As I mentioned in a previous post, “The Lady Eve” was the beginning of my love affair with Stanwyck’s acting. With the possible exception of her deadly performance in “Double Indemnity”, I think she’s at her best here – and frankly should have won an Oscar for it! Her two great sequences with Fonda are priceless. In the first, at the very beginning of the film, she tricks him and seduces him, leaving him in a completely state of disarray. Later, she does it again, while on the train – but to say more is would be to spoil it. The chemistry between the performers is amazing, and this is possibly Fonda at his romantic leading man best (something he stopped doing after the war). But it also highlights his talent as a comic actor, in particular as someone comfortable with slapstick, when he performs a series of falls (and destroys a few suits) in one of the funniest sequences in the film. There is also incredible support from Eugene Pallette, William Demarest and, especially, Charles Coburn.

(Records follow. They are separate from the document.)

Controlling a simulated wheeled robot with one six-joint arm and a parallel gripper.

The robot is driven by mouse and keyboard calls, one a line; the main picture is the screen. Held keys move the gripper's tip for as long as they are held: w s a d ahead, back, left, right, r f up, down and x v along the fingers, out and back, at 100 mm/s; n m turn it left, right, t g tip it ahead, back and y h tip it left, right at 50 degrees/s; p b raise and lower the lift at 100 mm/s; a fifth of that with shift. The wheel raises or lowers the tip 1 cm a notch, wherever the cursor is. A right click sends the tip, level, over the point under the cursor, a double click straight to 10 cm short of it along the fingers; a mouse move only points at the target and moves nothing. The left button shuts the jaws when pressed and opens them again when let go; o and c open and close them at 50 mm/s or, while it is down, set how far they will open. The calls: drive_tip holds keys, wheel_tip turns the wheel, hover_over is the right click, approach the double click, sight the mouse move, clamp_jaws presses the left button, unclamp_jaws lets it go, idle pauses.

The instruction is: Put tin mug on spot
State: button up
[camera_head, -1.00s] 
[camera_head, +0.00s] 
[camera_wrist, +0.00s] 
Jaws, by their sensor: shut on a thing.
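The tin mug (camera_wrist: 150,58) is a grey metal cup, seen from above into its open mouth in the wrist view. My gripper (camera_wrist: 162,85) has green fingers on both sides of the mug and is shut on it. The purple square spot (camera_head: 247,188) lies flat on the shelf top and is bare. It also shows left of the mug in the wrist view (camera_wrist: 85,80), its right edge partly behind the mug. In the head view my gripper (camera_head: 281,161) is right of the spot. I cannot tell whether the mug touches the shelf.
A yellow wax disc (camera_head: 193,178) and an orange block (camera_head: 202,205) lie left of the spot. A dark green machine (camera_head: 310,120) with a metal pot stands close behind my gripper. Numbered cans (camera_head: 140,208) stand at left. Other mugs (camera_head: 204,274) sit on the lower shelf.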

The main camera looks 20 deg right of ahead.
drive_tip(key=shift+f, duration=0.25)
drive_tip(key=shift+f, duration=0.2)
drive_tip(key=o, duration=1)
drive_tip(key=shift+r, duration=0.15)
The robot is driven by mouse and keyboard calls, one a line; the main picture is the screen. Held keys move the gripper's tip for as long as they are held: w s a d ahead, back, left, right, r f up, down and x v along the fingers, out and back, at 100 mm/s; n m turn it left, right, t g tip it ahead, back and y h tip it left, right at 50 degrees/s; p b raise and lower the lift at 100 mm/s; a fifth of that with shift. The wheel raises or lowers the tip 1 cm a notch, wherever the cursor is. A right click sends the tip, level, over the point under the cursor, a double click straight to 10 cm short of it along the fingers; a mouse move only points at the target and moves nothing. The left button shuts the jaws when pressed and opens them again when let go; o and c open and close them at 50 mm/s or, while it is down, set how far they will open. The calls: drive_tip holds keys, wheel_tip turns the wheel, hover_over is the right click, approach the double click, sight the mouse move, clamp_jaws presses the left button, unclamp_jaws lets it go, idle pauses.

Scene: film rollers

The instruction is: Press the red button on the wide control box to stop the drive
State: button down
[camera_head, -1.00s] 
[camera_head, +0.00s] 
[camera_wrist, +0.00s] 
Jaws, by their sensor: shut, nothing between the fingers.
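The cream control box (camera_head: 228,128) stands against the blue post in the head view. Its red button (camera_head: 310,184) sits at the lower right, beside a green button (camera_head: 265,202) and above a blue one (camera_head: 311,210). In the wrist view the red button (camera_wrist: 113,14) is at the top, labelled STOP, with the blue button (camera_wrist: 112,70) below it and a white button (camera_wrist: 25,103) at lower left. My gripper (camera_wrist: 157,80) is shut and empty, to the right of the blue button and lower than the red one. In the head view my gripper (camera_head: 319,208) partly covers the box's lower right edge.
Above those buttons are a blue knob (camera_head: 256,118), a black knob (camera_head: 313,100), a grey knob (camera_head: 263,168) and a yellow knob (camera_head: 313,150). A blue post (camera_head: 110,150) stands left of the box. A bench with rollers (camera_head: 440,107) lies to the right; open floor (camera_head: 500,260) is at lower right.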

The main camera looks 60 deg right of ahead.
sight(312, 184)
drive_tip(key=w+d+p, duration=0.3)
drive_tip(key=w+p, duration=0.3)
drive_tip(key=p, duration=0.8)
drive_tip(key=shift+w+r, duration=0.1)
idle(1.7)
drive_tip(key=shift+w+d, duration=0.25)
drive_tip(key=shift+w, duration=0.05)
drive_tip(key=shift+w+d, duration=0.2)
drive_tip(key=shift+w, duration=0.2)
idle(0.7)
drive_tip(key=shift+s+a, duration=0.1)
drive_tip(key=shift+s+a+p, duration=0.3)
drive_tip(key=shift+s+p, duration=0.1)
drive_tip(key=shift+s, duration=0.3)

“The Lady Eve” is the third of a string of comedies that Sturges directed for Paramount in the first years of the 1940s (although some were distributed with 1-2 years delay). It showcases his confidence as a director and his craft as a screenwriter. It also surprises me in how much it stretches the Hays code, bending it without breaking it, especially in the seduction scenes I mentioned above, where Fonda ends sitting on the floor, rather than on the chaise longue (which wouldn’t be allowed) – not that makes much difference, really. But this bending of rules is also present in the ending – although I assume that’s because the viewer knows more than one of the characters by then.